### EXERCISE DETAILS:
Among the records below, find each line that includes the string "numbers" and copy it.

Robot action calls
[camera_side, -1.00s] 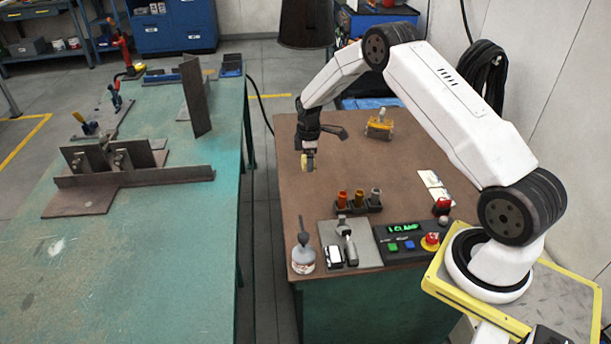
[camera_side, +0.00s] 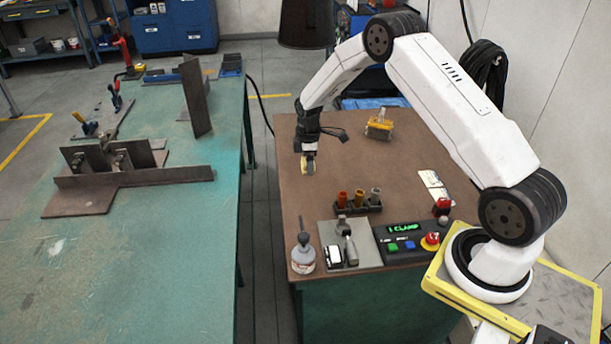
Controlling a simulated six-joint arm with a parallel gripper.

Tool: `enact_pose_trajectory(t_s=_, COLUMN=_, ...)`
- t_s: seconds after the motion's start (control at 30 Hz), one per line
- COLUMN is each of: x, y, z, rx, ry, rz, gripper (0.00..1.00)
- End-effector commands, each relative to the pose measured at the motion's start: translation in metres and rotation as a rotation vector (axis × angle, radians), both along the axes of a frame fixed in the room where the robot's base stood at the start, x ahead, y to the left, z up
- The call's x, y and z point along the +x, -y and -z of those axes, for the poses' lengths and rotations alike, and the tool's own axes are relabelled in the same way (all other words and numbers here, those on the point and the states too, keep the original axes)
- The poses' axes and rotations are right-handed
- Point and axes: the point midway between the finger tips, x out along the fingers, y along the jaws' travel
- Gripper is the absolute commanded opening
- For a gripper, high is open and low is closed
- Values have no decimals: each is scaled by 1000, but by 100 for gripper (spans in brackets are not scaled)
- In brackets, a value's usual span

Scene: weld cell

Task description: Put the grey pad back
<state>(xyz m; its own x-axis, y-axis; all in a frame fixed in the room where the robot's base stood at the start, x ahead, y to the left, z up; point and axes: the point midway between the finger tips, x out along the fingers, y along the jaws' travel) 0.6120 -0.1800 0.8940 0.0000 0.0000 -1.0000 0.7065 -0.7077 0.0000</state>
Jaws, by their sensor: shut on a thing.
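My gripper (camera_side: 308,155) points down over the left part of the brown bench top (camera_side: 400,165). It is shut on a small tan-and-grey piece (camera_side: 308,167), seen nearly edge-on. The piece is too small to tell for certain whether it is the grey pad. It hangs close to the bench top; I cannot tell whether it touches. A dark rack (camera_side: 357,210) in front and to the right holds an orange, a brown and a grey cylinder (camera_side: 376,194), all upright.
A yellow tool (camera_side: 379,128) lies behind and right of my gripper. A bottle (camera_side: 303,256), a grey plate with tools (camera_side: 369,252) and a control box (camera_side: 405,243) line the front edge. White cards (camera_side: 434,185) lie at right. The middle is clear.

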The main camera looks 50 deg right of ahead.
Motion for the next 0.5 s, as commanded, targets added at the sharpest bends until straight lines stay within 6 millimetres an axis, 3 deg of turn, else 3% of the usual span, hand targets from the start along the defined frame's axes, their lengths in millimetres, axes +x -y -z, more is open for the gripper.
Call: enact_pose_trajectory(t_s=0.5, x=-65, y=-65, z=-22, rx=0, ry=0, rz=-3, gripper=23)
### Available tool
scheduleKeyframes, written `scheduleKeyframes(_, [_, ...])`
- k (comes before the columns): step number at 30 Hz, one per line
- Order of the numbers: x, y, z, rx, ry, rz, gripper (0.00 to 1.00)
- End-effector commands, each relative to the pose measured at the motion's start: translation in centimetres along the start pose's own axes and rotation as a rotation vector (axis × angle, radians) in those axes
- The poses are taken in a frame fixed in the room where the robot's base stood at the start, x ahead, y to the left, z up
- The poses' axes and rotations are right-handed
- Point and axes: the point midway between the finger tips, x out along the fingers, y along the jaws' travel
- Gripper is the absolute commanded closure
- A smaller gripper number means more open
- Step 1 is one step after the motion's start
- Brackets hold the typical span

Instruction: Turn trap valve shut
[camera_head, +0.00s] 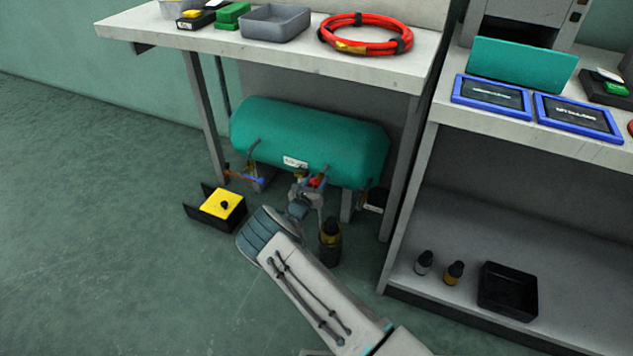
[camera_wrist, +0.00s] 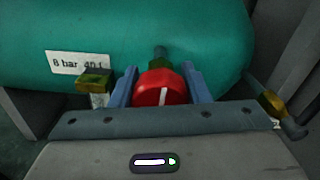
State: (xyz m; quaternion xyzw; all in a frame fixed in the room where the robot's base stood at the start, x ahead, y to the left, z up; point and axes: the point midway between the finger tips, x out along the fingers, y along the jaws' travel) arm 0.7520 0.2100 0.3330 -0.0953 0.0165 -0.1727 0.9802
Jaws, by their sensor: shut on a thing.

### EXPECTED ANSWER:
- The call's x, y and z point along the +x, -y and -z of those axes, for the poses' lengths and rotations alike, and the tool's own axes are relabelled in the same way (all other words and numbers here, those on the point and the states too, keep the original axes)
- Order of the numbers: x, y, z, rx, ry, rz, gripper (0.00 to 1.00)

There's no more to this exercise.